Since capitalism requires one to have money to survive, which for those of us without a large inheritance means being employed, make-work must be created to replace the jobs that are being automated away - remember those “strides in technology” I mentioned earlier - as we enter the next stage of capitalism. The effect of this development can be described as what London School of Economics anthropologist David Graeber, in his book Bullshit Jobs, calls the “bullshitization” of the economy. Working a job where you do nothing but punch in and punch out, perhaps serving as a status symbol to a boss or reading over endless unimportant paperwork, is, according to Graeber, both profoundly common and mentally devastating.
A 2015 YouGov poll found that in the United Kingdom, only 50 percent of respondents with full-time jobs were entirely sure their job made any sort of meaningful contribution to the world, and 37 percent were sure it did not; a similar poll put the latter number at 25 percent in the United States. Graeber explains the untold negative mental effects on workers of having a so-called bullshit job by citing the large amount of “emotional labor,”; the term was introduced by sociologist Arlie Russell Hochschild when she found that flight attendants spent so much time acting happy to create a pleasant atmosphere for the passengers that they were often afflicted by psychological trauma such as depression and a loss of identity.

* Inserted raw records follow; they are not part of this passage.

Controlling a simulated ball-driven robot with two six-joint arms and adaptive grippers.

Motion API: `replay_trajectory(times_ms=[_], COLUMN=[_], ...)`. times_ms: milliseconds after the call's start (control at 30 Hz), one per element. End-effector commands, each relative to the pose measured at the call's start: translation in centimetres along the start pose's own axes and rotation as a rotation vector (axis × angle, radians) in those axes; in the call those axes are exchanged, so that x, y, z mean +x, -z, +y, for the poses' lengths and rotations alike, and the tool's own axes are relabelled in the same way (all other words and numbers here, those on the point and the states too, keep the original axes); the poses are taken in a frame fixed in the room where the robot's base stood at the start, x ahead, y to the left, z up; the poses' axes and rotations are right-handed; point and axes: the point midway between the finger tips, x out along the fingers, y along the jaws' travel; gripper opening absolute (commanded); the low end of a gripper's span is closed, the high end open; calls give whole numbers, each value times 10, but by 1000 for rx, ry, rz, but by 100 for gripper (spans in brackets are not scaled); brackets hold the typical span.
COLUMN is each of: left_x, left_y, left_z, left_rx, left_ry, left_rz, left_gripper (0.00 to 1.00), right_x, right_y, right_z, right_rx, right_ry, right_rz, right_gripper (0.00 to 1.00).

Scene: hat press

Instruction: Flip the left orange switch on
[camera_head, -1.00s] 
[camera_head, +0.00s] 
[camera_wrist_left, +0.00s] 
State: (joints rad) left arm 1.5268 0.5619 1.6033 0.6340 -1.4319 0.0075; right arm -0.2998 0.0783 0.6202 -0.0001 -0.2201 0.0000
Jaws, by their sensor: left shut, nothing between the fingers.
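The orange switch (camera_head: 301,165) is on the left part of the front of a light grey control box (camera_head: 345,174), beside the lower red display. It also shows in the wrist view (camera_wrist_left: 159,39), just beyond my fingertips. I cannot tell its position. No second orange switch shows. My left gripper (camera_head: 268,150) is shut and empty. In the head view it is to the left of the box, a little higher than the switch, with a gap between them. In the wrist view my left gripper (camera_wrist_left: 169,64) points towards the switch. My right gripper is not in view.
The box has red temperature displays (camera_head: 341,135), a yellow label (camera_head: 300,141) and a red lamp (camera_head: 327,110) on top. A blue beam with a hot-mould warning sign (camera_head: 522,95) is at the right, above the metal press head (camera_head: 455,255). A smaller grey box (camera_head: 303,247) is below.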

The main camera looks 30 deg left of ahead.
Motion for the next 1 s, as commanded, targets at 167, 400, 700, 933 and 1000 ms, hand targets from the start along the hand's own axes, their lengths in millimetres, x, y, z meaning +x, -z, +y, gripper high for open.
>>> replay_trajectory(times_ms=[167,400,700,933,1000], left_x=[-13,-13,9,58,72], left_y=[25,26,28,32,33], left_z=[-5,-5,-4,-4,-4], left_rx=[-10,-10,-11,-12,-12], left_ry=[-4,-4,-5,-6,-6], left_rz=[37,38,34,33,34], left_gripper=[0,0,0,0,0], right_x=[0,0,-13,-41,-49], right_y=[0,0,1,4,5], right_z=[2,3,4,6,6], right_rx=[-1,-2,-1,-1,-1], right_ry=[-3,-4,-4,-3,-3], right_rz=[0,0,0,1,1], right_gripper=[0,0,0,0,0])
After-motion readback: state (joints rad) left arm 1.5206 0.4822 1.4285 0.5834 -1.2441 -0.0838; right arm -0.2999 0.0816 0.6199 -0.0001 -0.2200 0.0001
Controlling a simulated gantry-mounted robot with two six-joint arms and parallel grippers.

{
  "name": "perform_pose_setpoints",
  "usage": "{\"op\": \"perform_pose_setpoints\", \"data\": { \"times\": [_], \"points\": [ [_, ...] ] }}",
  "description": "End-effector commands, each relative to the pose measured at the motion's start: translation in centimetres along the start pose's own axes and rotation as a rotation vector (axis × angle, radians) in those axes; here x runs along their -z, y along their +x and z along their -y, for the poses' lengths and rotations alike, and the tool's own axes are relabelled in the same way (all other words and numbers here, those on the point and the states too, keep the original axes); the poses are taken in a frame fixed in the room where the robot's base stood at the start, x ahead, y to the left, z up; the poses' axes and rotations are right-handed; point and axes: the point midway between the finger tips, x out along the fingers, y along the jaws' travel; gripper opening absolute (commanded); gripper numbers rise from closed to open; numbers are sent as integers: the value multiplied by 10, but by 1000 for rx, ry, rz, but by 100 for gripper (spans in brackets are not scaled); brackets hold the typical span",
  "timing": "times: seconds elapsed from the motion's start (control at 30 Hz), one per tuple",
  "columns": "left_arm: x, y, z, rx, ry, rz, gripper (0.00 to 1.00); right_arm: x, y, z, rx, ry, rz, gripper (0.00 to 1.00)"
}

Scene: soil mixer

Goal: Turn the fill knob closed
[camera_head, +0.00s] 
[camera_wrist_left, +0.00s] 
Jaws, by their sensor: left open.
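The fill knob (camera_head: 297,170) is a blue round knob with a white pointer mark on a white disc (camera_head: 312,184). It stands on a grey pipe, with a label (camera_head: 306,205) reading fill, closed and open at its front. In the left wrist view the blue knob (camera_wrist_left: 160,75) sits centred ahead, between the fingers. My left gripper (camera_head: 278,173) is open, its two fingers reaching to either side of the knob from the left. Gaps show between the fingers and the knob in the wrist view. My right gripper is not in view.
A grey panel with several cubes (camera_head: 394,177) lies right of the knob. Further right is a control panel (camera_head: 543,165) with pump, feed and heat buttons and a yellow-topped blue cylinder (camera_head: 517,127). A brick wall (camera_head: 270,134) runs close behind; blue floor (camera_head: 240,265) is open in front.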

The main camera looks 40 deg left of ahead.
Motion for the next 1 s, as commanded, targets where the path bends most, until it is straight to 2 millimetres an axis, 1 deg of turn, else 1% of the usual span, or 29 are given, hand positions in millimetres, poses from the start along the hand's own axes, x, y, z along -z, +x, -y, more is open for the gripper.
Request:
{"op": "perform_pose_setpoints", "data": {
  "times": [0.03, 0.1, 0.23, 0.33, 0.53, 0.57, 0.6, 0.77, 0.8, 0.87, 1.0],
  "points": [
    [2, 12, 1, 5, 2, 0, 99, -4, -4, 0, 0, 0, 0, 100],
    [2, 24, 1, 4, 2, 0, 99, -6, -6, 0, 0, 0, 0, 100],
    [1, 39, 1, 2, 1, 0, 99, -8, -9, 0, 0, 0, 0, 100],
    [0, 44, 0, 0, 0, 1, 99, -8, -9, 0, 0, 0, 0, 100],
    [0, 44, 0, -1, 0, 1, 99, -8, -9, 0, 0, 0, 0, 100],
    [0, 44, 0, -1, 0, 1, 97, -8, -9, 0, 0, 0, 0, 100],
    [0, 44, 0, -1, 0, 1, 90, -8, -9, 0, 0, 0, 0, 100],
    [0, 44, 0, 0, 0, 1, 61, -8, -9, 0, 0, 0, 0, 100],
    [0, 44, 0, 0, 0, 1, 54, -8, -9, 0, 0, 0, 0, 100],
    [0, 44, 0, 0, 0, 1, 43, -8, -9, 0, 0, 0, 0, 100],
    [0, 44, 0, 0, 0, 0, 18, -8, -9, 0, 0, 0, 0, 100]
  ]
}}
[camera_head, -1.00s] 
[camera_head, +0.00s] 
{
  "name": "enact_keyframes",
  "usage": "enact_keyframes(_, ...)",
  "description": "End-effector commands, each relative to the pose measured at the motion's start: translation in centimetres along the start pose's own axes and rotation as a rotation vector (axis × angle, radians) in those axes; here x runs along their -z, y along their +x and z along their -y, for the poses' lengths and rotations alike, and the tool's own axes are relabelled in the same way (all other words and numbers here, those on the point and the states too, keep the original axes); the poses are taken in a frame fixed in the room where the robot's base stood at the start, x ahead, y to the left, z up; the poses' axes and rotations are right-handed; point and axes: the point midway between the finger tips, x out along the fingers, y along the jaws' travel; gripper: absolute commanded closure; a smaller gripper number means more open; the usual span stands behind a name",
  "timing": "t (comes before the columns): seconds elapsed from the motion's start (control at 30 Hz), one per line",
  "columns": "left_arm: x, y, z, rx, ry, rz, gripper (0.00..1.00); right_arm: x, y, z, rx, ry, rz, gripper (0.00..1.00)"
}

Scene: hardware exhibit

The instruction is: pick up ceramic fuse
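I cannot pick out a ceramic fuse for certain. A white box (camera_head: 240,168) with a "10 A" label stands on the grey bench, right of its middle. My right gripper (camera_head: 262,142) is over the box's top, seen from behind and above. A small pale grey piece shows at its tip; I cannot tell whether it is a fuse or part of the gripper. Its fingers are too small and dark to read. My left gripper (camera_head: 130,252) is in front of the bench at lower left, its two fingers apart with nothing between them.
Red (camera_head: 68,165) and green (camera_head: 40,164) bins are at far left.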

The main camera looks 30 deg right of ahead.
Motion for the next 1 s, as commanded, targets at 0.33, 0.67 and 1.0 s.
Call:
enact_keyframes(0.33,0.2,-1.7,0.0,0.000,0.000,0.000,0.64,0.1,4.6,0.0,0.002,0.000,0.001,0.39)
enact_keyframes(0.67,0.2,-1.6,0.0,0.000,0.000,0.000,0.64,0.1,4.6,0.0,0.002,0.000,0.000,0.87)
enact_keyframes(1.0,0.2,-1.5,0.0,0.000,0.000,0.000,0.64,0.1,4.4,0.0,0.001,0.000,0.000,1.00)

Graeber received a number of stories from those who work bullshit jobs after he wrote a popular essay on the topic which was picked up by many mainstream publications. Summarizing his findings from the testimonials he writes this in Bullshit Jobs, “Even in relatively benign office environments, the lack of a sense of purpose eats away at people. It may not cause actual physical or mental degradation, but at the very least, it leaves workers struggling with feelings of emptiness or worthlessness.”
As the Western world moves away from manufacturing and towards the “gig economy” - dominated by the sad duality of back-breaking service jobs at Amazon packaging plants and mind-numbing bullshit jobs – the cold reality of late-stage capitalism has dissuaded many young people from the anti-left fervor of previous generations: Americans ages 18-29 have a more positive view of socialism than capitalism, and the trend shows no signs of stopping.
In summary, capitalism is in a death spiral and angry Wall Street Journal articles about millennials’ coffee consumption aren’t going to save it.